What needs to be done
Starting at the first line of the data below, retype every line up to and including the one containing "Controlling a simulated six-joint".

Input for this task

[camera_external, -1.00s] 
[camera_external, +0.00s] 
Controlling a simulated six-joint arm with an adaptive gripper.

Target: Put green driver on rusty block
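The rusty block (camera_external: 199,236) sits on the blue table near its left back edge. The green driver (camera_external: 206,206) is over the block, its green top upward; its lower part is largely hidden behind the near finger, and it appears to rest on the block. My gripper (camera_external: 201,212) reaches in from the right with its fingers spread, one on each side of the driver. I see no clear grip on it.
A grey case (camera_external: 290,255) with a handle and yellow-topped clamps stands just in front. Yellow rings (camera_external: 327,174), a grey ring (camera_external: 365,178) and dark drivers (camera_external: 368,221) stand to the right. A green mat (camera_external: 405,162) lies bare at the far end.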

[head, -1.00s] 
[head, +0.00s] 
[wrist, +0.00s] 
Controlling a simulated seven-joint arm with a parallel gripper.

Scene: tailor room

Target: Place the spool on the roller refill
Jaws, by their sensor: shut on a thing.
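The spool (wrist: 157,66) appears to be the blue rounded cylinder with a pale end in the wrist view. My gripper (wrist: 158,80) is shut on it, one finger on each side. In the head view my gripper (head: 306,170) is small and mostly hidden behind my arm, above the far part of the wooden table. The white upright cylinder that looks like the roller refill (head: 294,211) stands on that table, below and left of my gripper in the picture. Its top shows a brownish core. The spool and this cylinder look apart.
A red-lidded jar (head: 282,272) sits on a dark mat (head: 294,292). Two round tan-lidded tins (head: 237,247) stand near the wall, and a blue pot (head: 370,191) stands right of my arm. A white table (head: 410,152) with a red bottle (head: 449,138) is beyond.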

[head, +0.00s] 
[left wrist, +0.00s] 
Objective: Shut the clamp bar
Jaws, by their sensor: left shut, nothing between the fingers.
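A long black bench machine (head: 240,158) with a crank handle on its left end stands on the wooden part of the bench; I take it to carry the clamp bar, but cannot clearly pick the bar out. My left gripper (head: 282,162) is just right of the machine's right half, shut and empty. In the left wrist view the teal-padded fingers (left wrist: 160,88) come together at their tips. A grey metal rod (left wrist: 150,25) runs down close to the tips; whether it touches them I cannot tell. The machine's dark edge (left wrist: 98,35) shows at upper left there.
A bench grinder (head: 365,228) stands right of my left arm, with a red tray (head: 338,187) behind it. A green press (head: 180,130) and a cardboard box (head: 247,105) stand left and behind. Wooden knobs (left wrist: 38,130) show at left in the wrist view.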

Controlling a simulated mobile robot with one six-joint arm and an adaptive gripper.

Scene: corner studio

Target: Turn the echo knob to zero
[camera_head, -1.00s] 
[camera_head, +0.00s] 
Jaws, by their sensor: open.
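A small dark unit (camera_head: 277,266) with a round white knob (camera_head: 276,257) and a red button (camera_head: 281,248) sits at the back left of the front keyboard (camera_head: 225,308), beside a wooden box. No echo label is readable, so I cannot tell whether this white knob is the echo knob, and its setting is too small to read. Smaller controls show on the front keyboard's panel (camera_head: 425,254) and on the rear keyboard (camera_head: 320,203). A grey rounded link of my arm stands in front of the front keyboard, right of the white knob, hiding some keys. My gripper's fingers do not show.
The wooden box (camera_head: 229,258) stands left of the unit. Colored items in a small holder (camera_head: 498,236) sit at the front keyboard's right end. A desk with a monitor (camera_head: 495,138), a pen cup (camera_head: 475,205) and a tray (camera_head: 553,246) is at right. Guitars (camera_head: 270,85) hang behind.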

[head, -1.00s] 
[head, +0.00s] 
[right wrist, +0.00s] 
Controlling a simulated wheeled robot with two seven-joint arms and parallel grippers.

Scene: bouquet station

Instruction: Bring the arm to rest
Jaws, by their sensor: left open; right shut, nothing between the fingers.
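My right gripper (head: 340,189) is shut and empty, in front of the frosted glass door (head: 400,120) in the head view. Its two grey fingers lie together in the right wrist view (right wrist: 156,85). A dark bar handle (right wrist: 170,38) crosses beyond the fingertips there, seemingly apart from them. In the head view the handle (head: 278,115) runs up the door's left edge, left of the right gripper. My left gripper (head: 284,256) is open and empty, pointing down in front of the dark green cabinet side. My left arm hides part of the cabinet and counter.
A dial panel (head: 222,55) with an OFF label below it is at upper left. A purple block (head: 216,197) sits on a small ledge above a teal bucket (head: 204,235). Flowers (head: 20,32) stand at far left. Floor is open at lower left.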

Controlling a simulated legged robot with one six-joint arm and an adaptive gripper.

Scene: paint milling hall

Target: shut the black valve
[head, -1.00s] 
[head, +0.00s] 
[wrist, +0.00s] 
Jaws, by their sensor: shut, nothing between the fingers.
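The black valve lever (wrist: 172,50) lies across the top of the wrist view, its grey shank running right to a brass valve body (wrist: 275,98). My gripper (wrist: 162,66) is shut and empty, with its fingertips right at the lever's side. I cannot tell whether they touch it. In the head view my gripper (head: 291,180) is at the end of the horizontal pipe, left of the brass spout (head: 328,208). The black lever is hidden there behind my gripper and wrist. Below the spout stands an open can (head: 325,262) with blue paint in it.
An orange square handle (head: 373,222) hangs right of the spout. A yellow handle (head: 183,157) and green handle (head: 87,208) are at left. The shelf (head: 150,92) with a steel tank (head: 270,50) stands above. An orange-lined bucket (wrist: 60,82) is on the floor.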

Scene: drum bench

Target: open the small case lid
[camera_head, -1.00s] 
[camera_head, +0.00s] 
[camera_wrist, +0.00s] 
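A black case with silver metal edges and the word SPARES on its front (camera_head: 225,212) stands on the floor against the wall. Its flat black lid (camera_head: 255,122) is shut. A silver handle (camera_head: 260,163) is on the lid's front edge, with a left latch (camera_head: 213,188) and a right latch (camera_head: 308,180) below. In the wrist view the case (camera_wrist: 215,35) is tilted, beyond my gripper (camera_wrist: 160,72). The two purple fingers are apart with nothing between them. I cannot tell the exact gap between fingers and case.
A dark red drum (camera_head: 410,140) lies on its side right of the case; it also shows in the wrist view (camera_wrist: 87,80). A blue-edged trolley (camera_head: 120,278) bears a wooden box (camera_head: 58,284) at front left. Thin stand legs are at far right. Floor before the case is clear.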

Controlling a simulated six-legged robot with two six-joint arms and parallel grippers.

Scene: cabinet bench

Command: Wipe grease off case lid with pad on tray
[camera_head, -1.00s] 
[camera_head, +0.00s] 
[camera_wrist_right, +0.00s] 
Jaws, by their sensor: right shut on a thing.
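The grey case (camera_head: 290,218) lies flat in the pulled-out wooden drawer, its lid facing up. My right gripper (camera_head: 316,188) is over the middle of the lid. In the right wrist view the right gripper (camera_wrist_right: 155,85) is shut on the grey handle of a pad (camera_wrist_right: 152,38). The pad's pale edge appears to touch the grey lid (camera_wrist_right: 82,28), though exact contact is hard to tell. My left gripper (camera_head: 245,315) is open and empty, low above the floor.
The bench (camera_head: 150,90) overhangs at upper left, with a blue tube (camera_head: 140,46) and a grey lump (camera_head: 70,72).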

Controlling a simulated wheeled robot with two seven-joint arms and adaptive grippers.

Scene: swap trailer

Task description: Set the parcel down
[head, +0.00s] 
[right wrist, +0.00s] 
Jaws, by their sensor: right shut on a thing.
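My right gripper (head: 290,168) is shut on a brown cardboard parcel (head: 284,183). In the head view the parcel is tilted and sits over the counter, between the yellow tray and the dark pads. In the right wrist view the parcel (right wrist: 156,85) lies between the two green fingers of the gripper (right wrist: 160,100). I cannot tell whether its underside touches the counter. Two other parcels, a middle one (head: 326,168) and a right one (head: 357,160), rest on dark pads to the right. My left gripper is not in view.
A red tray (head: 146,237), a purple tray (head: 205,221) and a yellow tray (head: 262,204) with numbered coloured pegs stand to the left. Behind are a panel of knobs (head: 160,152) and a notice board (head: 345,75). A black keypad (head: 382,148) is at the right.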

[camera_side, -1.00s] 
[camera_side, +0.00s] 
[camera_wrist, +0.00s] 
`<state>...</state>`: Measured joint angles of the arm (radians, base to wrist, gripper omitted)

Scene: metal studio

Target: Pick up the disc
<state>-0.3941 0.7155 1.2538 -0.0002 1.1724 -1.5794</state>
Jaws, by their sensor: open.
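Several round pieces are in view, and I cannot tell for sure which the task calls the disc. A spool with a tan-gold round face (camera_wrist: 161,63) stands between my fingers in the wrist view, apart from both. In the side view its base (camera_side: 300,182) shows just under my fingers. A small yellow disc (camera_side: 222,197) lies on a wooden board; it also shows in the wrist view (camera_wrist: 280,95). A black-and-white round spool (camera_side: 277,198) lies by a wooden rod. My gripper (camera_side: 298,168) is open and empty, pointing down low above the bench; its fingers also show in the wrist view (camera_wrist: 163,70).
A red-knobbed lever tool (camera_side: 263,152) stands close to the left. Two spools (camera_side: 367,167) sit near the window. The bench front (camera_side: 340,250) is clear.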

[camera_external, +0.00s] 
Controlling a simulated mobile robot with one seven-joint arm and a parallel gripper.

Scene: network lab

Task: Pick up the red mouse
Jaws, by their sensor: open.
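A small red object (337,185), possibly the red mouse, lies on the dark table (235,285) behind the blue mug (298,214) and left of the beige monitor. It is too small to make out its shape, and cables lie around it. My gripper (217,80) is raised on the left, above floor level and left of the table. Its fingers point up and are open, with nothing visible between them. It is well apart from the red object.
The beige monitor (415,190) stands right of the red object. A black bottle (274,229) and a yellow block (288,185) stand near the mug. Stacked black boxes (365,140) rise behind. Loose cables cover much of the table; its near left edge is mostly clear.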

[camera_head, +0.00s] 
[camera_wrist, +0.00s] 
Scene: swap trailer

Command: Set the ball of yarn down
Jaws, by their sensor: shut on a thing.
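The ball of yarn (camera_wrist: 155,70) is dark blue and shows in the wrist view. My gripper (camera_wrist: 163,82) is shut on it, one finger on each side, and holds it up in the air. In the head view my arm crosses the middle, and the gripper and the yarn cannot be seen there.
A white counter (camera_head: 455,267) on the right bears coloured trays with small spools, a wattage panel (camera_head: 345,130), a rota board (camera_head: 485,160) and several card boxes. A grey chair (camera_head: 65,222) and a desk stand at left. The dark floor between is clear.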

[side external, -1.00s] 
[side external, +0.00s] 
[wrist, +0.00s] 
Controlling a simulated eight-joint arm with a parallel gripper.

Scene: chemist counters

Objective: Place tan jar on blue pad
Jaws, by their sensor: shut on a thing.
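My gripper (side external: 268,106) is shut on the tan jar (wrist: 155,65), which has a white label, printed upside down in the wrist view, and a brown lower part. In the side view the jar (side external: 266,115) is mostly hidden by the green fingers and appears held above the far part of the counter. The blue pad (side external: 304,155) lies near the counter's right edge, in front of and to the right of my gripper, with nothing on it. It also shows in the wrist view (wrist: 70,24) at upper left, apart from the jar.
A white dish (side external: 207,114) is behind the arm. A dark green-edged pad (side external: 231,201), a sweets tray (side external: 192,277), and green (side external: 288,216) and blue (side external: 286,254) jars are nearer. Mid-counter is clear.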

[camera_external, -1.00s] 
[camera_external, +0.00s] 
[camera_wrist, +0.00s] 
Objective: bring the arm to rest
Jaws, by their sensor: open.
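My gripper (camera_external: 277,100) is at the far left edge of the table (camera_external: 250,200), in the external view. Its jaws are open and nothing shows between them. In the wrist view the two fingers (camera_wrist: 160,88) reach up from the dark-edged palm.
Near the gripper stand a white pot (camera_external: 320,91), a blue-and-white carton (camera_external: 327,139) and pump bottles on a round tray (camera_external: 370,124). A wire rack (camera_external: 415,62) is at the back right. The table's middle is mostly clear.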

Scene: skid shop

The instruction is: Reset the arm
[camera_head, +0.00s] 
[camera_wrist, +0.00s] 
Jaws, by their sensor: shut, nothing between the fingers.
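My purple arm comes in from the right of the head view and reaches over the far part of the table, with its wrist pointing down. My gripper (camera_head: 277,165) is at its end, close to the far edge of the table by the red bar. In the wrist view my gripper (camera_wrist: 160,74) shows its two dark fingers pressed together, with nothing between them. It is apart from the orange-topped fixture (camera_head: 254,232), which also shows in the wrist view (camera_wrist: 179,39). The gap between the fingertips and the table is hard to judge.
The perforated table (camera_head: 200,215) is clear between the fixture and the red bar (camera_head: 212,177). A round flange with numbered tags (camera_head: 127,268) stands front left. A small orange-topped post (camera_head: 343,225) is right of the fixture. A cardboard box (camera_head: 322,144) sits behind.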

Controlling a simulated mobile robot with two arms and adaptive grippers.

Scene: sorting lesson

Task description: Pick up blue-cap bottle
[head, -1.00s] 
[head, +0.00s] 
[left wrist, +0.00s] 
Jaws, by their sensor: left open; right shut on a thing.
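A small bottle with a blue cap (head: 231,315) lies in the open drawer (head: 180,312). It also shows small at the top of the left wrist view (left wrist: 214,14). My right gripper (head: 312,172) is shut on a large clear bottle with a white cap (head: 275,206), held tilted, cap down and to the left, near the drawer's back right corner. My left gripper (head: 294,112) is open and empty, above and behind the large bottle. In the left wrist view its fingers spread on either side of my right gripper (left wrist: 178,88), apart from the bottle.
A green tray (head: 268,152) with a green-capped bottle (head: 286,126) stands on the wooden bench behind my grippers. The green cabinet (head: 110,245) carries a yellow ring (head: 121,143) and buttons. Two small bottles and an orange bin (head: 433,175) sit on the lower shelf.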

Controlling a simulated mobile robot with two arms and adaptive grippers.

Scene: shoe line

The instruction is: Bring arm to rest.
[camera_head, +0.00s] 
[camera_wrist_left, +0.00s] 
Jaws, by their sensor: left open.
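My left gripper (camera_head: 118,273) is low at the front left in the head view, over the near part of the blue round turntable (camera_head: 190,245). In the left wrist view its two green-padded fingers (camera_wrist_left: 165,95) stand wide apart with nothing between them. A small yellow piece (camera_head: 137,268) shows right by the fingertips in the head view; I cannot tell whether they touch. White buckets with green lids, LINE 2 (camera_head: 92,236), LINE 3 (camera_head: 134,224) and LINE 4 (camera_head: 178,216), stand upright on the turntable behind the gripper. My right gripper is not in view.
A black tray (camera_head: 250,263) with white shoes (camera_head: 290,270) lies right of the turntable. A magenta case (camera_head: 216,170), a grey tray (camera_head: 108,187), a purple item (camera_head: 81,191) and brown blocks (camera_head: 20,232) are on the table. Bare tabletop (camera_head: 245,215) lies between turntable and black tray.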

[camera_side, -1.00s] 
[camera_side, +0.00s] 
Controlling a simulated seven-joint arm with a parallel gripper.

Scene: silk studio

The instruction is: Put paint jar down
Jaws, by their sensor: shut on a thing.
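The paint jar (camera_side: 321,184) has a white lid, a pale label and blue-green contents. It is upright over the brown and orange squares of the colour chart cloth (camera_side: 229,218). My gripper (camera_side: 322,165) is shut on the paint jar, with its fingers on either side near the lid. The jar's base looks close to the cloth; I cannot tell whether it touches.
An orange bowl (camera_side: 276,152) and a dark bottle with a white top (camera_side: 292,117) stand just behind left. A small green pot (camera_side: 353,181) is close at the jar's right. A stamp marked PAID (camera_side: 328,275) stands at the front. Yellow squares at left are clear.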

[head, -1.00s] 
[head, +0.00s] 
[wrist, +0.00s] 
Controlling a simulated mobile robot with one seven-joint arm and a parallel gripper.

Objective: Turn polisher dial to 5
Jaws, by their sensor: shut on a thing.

Result for this task
[camera_external, -1.00s] 
[camera_external, +0.00s] 
Controlling a simulated six-joint arm with an adaptive gripper.

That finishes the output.